#### RECORDS SHOWN

* START *

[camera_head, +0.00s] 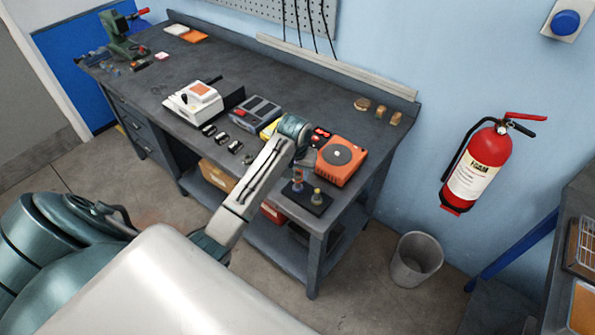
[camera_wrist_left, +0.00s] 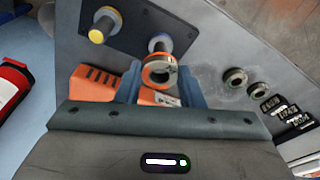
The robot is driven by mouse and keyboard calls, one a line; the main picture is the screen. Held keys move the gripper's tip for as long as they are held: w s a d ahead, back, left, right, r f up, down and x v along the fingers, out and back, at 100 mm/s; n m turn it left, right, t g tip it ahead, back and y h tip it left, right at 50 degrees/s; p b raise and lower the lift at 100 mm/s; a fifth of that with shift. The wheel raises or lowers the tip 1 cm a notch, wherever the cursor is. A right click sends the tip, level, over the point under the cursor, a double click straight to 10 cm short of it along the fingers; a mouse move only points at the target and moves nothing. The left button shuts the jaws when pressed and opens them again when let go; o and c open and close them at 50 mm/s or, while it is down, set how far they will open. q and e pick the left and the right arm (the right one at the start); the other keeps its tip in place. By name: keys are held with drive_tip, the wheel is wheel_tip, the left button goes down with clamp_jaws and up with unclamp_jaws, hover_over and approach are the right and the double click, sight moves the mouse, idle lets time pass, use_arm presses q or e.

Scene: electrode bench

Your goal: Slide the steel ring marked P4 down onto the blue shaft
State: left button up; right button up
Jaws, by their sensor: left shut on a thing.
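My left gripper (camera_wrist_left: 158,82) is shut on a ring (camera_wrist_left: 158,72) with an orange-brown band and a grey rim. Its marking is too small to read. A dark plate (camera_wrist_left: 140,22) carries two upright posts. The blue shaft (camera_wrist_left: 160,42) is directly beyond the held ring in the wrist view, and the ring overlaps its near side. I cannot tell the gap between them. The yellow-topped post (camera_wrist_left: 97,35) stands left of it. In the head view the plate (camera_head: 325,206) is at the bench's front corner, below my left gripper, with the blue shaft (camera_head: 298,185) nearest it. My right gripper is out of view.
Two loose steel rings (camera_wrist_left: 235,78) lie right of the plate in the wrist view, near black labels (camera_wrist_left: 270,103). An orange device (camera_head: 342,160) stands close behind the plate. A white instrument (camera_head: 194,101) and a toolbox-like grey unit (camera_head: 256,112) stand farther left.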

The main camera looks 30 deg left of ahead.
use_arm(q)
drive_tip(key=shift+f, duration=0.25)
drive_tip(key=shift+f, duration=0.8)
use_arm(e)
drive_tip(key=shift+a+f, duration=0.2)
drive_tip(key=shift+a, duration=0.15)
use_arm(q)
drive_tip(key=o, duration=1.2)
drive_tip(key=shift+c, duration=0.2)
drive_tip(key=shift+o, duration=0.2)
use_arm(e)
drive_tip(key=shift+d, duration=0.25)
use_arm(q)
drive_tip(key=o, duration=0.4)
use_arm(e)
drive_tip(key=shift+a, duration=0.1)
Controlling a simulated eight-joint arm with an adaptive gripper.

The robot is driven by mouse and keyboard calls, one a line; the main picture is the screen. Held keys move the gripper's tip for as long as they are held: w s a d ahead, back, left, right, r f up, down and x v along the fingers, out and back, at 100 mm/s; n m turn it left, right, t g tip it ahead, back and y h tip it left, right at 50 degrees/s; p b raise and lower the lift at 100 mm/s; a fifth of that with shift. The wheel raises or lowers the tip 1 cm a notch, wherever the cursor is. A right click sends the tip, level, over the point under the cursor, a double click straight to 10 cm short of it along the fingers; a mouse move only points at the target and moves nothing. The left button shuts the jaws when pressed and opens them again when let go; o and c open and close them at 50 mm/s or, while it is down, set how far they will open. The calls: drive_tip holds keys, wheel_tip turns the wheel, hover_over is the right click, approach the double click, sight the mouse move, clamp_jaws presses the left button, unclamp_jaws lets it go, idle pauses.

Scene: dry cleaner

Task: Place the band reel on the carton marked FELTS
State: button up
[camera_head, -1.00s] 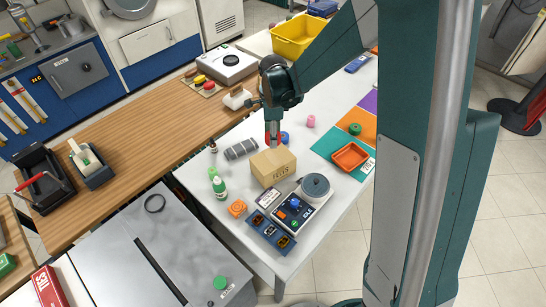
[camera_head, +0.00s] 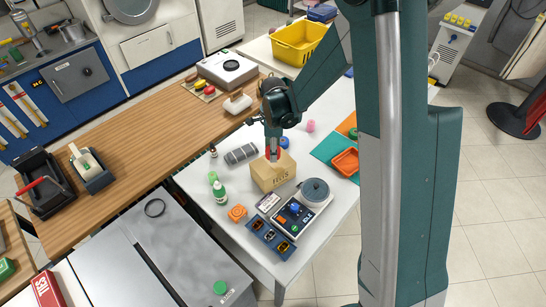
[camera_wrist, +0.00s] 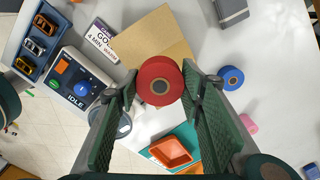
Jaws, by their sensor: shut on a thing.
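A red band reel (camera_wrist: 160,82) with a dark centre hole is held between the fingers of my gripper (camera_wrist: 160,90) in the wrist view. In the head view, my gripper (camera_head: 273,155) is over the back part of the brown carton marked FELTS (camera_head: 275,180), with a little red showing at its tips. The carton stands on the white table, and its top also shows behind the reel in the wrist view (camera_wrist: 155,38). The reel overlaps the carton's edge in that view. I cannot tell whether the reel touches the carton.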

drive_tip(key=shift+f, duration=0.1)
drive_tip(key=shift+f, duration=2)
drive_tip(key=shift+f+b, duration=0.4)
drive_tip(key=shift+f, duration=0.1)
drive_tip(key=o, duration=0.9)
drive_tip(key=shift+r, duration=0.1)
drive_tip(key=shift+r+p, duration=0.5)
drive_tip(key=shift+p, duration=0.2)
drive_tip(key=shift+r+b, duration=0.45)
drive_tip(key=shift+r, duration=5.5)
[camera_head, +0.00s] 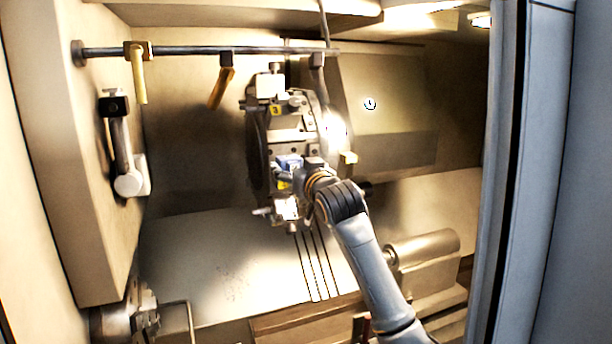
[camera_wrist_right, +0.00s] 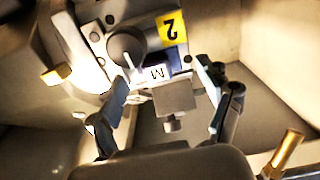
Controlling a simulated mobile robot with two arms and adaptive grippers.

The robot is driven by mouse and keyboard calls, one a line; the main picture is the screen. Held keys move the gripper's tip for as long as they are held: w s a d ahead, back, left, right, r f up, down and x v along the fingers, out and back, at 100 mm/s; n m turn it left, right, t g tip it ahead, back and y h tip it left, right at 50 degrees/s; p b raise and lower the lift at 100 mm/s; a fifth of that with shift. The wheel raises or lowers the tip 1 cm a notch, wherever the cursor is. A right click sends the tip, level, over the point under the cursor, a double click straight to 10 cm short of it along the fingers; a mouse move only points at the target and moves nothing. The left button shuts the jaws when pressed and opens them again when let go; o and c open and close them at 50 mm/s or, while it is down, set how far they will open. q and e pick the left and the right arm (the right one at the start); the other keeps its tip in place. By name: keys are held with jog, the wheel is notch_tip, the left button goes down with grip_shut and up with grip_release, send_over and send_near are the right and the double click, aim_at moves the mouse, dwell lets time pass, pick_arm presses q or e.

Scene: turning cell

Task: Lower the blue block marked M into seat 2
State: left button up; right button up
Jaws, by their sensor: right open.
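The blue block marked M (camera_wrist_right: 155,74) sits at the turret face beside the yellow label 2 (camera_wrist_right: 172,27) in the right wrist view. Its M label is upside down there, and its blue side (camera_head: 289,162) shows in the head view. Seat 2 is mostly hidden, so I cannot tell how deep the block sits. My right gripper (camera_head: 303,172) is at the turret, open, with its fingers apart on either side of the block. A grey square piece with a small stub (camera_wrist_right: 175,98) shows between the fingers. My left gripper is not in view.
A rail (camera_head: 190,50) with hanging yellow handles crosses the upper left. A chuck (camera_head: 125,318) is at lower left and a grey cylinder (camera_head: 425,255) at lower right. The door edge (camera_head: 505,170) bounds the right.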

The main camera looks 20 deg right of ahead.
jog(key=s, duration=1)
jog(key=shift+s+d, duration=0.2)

* END *

#### WHAT NEEDS TO BE DONE
Using the listing above, locate the lines that hold "adaptive" and copy each one.

#### SOLUTION TO THIS TASK
Controlling a simulated eight-joint arm with an adaptive gripper.
Controlling a simulated mobile robot with two arms and adaptive grippers.

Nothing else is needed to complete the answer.